Review – Another artist that I am not crazy about their voice. I like the premise of his Gravely Voice, but it feels pushed and out of key a bit. He does have his (Weird Sometimes) slide playing that is really his saving grace with me. Most of the lyrics are suppose to be cleaver, but falls short many time for me. I do really like the playing of Damon Fowler on “I Will Play For Gumbo” and “Gloria”. I think my favorite on this CD is slow tune “Delta 9 Blues” , listen here. I will give this a 9 on Blues Content and an 8 on Music Content.


Chris Cain – Good Intentions Gone Bad (Alligator) 

Bio – “Chris Cain offers up a soulful stew of Memphis style electric blues. His powerfully deep vocals and jazz inspired, blues guitar riffs are unforgettable; uniquely his own, while reminiscent of the legendary BB King and Albert King. As a child, Chris Cain attended concerts with his dad to hear many of the great blues artists of the time. When Cain burst onto the blues scene in 1987 with his award winning debut album, he soon found himself sharing the stage and trading licks with a few of those legends, including Albert King and Albert Collins. Chris Cain has released a dozen albums, each filled with soul-stirring songs pulled from his own blues drenched heart. His brand of blues is unforgettable. Cain was raised on stories of his father’s childhood upbringing on Memphis’ Historic Beale Street and attended his first B.B King concert at the tender age of three. Blues music played continuously on the home stereo and family outings were often trips to concerts. Cain recalls, “I remember when I was a kid, my Dad would be mowing the lawn with the stereo blasting Muddy Waters. When I look back, that was pretty cool! There was always music playing at our house, Ray Charles, B.B. King, Freddie King, Albert King, all the greats.” At the age of eight, Cain taught himself to play guitar and began playing professionally before he was eighteen. Chris studied music at San Jose City College, and was soon teaching jazz improvisation on campus. Over the next twenty years, Cain would also master piano, bass guitar, clarinet, alto and tenor saxophone. The combination of his blues upbringing and his jazz studies melded to form the searing guitar style that sets Chris Cain apart and has moved him to the top ranks of the blues music scene.”
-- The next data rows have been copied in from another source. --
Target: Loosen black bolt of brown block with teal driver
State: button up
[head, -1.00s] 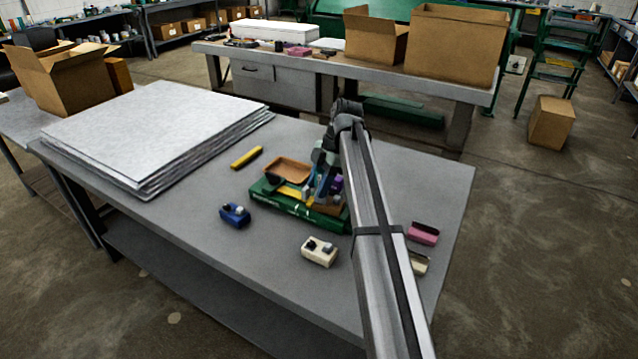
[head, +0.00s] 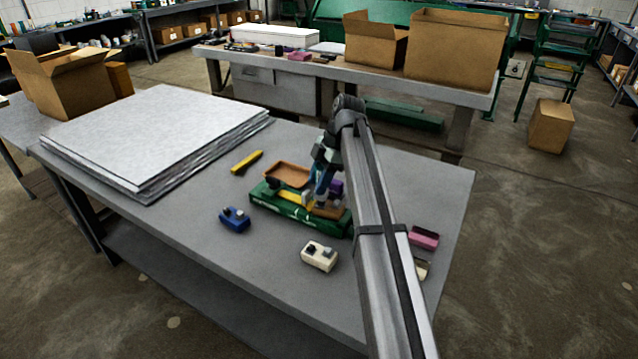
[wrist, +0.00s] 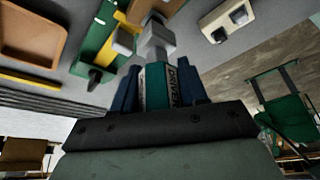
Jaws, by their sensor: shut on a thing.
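My gripper (wrist: 160,88) is shut on the teal driver (wrist: 157,78), whose "DRIVER" lettering shows between the blue fingers in the wrist view. The driver's grey tip (wrist: 157,30) points towards the brown block (wrist: 148,8); I cannot tell whether it touches. In the head view my gripper (head: 325,172) is over the right part of the green base (head: 285,205), with the brown block (head: 328,210) below it. The block's black bolt cannot be made out, as the driver and gripper cover that area.
A brown tray (head: 287,174) and yellow piece (head: 292,195) are close left of my gripper. A blue block (head: 235,220), cream block (head: 319,257) and pink block (head: 424,237) lie around. A yellow bar (head: 246,162) and stacked sheets (head: 155,130) are farther left.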

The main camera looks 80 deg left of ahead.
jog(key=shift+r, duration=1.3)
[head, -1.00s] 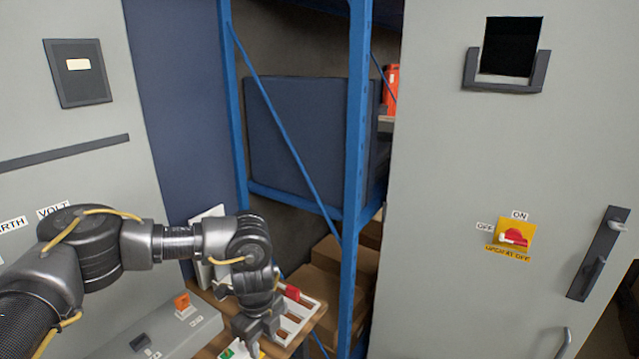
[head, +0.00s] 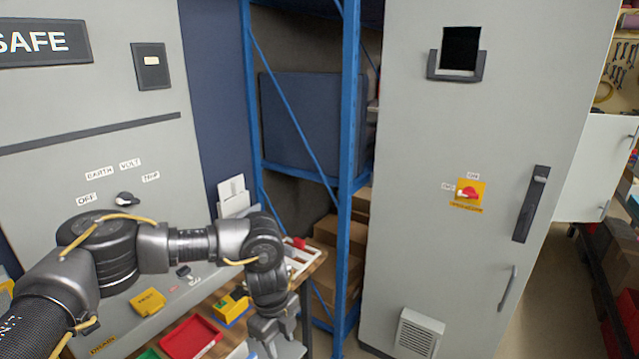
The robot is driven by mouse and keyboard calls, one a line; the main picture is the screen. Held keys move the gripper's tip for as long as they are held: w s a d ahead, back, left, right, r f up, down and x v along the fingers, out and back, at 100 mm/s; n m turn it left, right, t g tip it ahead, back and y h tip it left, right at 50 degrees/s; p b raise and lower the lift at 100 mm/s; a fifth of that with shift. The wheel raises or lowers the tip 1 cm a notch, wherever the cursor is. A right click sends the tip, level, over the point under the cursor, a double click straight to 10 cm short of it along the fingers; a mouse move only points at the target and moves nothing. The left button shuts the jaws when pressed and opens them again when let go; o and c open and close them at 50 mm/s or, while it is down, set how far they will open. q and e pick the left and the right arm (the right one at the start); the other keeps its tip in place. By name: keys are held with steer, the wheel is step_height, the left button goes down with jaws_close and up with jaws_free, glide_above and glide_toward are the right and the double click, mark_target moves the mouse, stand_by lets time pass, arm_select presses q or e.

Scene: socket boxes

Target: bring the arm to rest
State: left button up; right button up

Review – Alright, this is what I am talking about. The full package, great voice, wonderful song writing and wailing Blues Guitar!! What a classic Blues Musician Chris is, such a legend in our genre. His main band members, Greg Rahn on Keys, Steve Evans on Bass and Sky Garcia on Drums are super solid and each of his musicians has come from an incredible background of playing individually with other great artists. Of course, on this album Kid Anderson is helping with producing and he plays periodically during many of songs either with guitar, organ or bass. I really like this whole album, reminds me of the older days when you would buy a CD from some legendary artist like Luther Allison and every song was gold, this one is right up there but I think my favorite on this CD is “Fear Is My New Roommate”, he sounds so much like BB King on this one , listen here. I will give this a 10+ on Blues Content and a 10+ on Music Content.